Keep improving your dashboard constantly

Your product design is like a garden that needs constant care and attention — grass trimming, nurturing and pruning. At that very moment when you decide that you are done with user experience, your dashboard will start getting overrun with weeds.

Without designers’ care, new charts will stack on top of each other, adding complexity to the design and decreasing the quality of the user experience. In a couple of years, a dashboard will turn into a pile of data that requires urgent redesign.

To build great products, designers constantly revise what has been already done. They build, measure and learn to create a better user experience and then measure again to find what can be improved.

Such circular motion is reflected in the simplest design process model you can see in the picture below.

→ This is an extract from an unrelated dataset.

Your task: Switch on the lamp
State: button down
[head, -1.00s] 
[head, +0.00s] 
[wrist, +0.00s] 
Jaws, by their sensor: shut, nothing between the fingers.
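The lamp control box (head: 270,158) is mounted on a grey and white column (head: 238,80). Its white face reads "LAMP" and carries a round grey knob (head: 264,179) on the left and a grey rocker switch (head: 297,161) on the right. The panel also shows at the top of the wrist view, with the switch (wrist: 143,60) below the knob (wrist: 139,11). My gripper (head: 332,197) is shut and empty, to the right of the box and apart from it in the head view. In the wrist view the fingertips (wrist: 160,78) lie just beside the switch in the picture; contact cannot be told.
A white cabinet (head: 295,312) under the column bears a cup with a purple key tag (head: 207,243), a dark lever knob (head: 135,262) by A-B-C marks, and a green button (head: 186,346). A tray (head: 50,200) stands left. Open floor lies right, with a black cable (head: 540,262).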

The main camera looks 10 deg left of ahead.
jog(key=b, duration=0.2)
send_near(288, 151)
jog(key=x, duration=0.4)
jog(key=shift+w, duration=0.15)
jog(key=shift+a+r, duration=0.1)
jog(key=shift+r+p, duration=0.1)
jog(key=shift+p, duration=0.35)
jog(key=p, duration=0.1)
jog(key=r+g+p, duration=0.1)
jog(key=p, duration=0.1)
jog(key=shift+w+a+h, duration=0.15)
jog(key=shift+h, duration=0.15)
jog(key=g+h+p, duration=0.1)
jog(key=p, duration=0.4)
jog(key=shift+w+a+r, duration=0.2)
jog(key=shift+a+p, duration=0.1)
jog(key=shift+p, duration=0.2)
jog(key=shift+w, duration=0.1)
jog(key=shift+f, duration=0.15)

The model consists of three design steps locked into a circle. First, you understand the users’ problem, create a solution and evaluate the result. With a new informational input from usability testing or user feedback, for instance, you go back to understanding the current situation and attempting to create an even better solution.

Wrapping up the principles of an effective dashboard

Let’s summarize the core tenets of a good dashboard design:

  • Understand your users and remember their needs;
  • Display only key metrics. Do not overwhelm the viewers with excessive details;
  • Choose the right visualization that fits your metrics;
  • Have a clean dashboard. If it takes the user more than five seconds to find the needed information, it means that the visual layout requires some improvements.
  • Be consistent. Make sure all elements act in the same way.
  • Never stop working on your design. Evaluate what you've created and look for ways to improve your dashboard.